Monday, December 15, 2008

No limits on executive pay, after all

Henry Paulson
Paulson says, "All your dollars are belong to us!"
Photo: AP



On September 24th, the New York Times reported Treasury Secretary Henry Paulson as saying "The American people are angry about executive compensation, and rightfully so. Many of you cite this as a serious problem, and I agree. We must find a way to address this in legislation without undermining the effectiveness of the program.” Paulson was ostensibly arguing that banks would rather go bankrupt than face these limits on the compensation paid to their top executives.

Soon thereafter, he capitulated and agreed to the limits, one of the few sticking points in Congress for a massively unpopular bailout bill. It seemed to me at the time that he agreed fairly quickly to this condition, but I chalked it up to his stated desire to get the bailout done with unprecedented speed. Turns out, he agreed to it because they had already figured out a way around the limits.
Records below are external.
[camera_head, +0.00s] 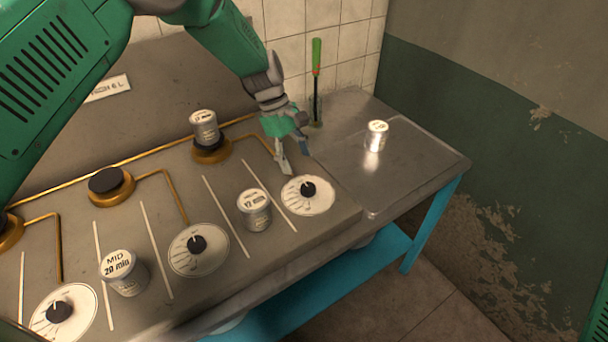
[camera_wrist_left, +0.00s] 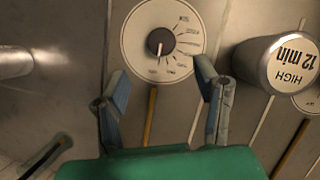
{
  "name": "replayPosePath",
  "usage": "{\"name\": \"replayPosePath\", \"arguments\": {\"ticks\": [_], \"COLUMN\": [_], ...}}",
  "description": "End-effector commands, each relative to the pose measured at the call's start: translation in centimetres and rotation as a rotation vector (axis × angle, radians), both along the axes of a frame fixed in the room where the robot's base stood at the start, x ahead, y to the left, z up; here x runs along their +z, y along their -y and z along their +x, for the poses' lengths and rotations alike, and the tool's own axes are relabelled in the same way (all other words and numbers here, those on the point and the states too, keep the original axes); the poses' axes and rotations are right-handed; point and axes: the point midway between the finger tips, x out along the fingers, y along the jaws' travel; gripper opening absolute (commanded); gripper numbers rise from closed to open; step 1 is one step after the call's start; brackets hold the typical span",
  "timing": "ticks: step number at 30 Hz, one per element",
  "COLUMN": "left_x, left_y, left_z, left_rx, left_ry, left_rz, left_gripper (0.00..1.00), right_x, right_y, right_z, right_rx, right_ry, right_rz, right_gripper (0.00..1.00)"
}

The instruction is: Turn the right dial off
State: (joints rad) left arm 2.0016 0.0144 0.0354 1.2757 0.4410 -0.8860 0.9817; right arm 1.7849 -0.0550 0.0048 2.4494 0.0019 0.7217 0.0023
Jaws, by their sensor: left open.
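The right dial (camera_head: 308,189) is a black knob on a white round scale plate at the right end of the stove top. It also shows in the left wrist view (camera_wrist_left: 160,41), with a white pointer mark on the knob. My left gripper (camera_head: 293,166) is just behind and to the left of this dial, fingers pointing down. In the left wrist view the fingers (camera_wrist_left: 162,80) are spread and empty, with the knob beyond their tips and apart from them. My right gripper is not in view.
A can marked 12 min (camera_head: 254,209) stands left of the dial. The middle dial (camera_head: 196,244), left dial (camera_head: 58,311) and a 20 min can (camera_head: 123,272) are farther left. Another can (camera_head: 204,127) sits on a burner. A can (camera_head: 376,136) stands on the right metal counter.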

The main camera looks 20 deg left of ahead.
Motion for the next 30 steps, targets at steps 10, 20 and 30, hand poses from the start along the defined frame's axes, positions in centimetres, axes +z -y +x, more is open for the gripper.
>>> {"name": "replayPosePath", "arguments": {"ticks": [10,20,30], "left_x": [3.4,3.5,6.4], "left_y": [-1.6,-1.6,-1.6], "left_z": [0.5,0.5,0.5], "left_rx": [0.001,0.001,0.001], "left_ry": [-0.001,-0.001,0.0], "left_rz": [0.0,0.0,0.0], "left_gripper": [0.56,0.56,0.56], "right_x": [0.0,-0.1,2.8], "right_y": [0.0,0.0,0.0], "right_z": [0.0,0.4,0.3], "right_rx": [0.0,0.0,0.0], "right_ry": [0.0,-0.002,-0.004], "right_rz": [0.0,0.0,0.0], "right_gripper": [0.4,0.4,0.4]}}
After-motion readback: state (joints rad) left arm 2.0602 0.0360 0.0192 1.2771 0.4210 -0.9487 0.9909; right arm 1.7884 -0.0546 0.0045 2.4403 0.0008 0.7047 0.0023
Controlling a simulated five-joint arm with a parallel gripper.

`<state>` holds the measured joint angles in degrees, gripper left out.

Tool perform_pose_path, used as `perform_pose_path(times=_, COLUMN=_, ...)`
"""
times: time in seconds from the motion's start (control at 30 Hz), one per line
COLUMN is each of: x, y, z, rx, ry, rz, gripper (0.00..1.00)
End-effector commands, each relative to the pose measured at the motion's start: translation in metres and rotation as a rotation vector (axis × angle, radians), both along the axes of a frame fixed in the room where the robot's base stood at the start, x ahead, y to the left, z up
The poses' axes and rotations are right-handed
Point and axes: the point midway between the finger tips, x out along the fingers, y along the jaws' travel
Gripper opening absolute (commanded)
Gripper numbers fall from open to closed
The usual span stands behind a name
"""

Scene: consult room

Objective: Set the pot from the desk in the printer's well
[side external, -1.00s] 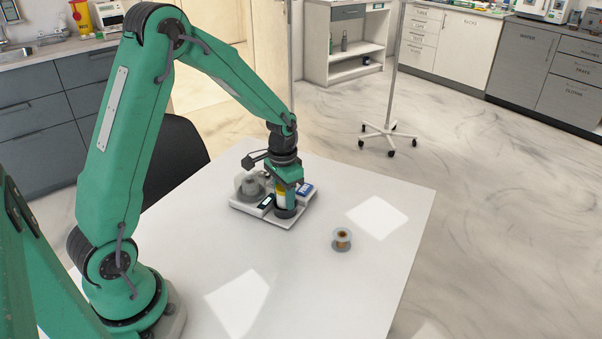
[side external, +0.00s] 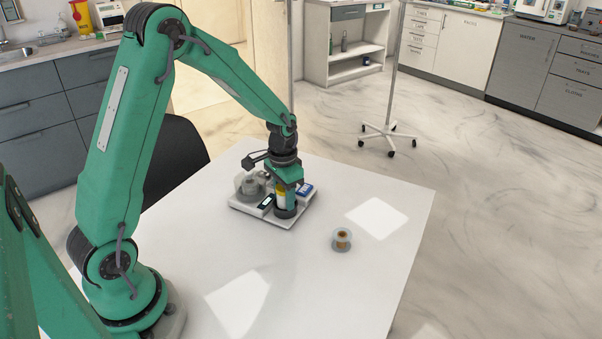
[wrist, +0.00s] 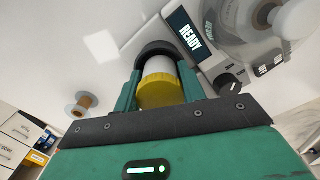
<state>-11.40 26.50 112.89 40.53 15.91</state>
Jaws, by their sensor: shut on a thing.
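The pot (side external: 283,201) is white with a yellow lid, and it stands upright. It also shows in the wrist view (wrist: 159,88). My gripper (side external: 286,204) is shut on it, with green fingers on both sides. The printer (side external: 247,208) is a low white unit on the desk, with a display reading READY in the wrist view (wrist: 186,33). The pot's lower end is at the dark round well (side external: 285,212) at the printer's right front. The well's rim hides that end, so I cannot tell whether it rests on the bottom.
A small spool (side external: 341,239) lies on the white desk (side external: 380,270), right of the printer. A clear-covered roll (side external: 250,187) sits on the printer's left, and a blue piece (side external: 305,189) at its back right. The desk's front is clear.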

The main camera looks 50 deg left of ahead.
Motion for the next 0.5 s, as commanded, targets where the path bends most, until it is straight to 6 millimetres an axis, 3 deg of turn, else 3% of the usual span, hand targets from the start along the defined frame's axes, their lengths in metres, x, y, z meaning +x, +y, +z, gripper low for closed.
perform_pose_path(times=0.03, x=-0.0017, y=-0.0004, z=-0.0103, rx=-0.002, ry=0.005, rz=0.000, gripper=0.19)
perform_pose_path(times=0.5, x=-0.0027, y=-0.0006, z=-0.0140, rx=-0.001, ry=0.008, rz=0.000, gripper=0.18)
Today's Washington Post reports that during the tense bailout negotiations, a seemingly minor change took place:

But at the last minute, the Bush administration insisted on a one-sentence change to the provision, congressional aides said. The change stipulated that the penalty would apply only to firms that received bailout funds by selling troubled assets to the government in an auction, which was the way the Treasury Department had said it planned to use the money.

Now, however, the small change looks more like a giant loophole, according to lawmakers and legal experts. In a reversal, the Bush administration has not used auctions for any of the $335 billion committed so far from the rescue package, nor does it plan to use them in the future. Lawmakers and legal experts say the change has effectively repealed the only enforcement mechanism in the law dealing with lavish pay for top executives.


Is anyone even surprised with these revelations anymore? So now we know why Paulson decided not to use the auction mechanism after all, in favor of just giving the money directly to the banks. If there were auctions, then the big guys wouldn't get paid as much. Paulson couldn't do that to his old pals (who made $39 BILLION in bonuses alone last year), so he had to change the entire way the program worked. Luckily Congress gave him a bill that let him do whatever he wanted! As Barry Grey remarked during the original debate over executive compensation:
The universal mantra is the need for all Americans to “come together,” put aside their partisan differences and personal interests and accept the need for “sacrifice” in support of the common good—which just happens to coincide with the interests of Wall Street and the multi-millionaires and billionaires who control it.

But Paulson, in his weekend television appearances, was obliged to implicitly acknowledge that there is one segment of society that is not prepared to sacrifice a dime and will not hesitate to throw the country into a depression, if the alternative is the slightest diminution in its seven- and eight-figure compensation packages.

In spite of his intentions, Paulson’s comments demonstrate the utter fraud of the claims that the plan to place the national wealth at the disposal of Wall Street is driven by concerns for the well-being of the American people. His remarks reveal the most basic truth about American society: The interests of the overwhelming majority of the people are entirely subordinated to the money-mad strivings of a financial aristocracy.

The plutocrats call the shots. They determine public policy. They exercise an absolute veto on all decisions taken by the government, which is, in the final analysis, an instrument for the defense and advancement of their narrow and socially destructive interests.

The constant invocations of patriotism are purely for public consumption—a means of blinding the people to the class relations that dominate America.